By Emmanuel Nduka
Ghana’s inflation rate eased further in March 2026, extending a sustained downward trend and reinforcing signs of macroeconomic stabilization after years of elevated price pressures.
According to data released on Wednesday by the Ghana Statistical Service, annual consumer inflation slowed to 3.2 per cent in March, slightly down from 3.3 per cent recorded in February. The latest figure marks the 15th consecutive month of declining inflation and represents a sharp fall from the 22.4 per cent recorded in March 2025.
Government Statistician Alhassan Iddrisu described the development as the lowest inflation level since the rebasing of the Consumer Price Index in 2021, noting that it signals a steady return to price stability.
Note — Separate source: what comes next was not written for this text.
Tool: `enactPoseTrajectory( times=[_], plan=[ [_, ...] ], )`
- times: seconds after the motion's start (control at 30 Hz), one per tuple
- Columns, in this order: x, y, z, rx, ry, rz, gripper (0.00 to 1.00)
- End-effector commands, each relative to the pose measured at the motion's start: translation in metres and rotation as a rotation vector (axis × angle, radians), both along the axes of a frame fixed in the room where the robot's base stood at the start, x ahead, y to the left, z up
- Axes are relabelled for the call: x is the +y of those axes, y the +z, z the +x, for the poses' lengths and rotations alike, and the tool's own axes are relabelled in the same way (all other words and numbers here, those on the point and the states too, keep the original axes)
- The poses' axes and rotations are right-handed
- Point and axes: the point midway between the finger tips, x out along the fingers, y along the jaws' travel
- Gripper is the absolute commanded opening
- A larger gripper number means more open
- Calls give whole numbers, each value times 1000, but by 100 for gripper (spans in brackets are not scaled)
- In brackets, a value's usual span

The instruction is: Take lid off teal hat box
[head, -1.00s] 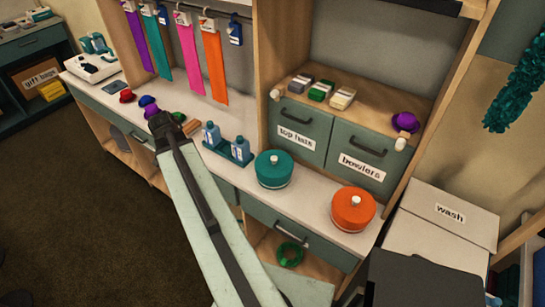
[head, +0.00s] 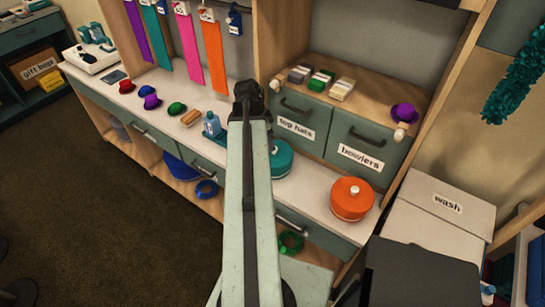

He attributed the continued moderation largely to easing food prices, although non-food items still recorded marginal increases.
Despite the year-on-year decline, monthly data showed a slight uptick in prices, which rose by 0.1 per cent between February and March, indicating that underlying price pressures have not completely subsided.
Food inflation declined to 2.3 per cent in March from 2.4 per cent in February, with prices falling by 0.3 per cent month-on-month, offering some relief to households. Non-food inflation also eased marginally to 3.9 per cent, although prices within that category increased by 0.3 per cent over the same period.
A more pronounced slowdown was recorded in goods inflation, which dropped significantly to 1.7 per cent from 3.2 per cent in February. On a monthly basis, goods prices fell by 1.0 per cent, making it a key driver of the overall moderation, given the segment’s substantial weight in the inflation basket.
In contrast, services inflation rose sharply to 7.2 per cent from 3.7 per cent, highlighting growing cost pressures within the sector. This suggests that while consumer goods prices are stabilizing, services could emerge as a new source of inflationary risk.
The data further revealed a divergence between locally produced and imported goods. Inflation for locally produced items rose to 4.9 per cent from 4.5 per cent in February, while imported inflation dropped into negative territory at -0.6 per cent, reflecting easing external price pressures and possible gains from exchange rate stability.
Regional disparities persisted, with the North East Region recording the highest inflation rate, while the Savannah Region experienced deflation of -4.6 per cent, underscoring differences in supply chains, transport costs, and market access.
Overall, the latest figures highlight Ghana’s gradual recovery under President John Dramani Mahama, from one of its most severe economic crises in recent decades. The continued decline in inflation is expected to support consumer purchasing power and strengthen business confidence in the months ahead.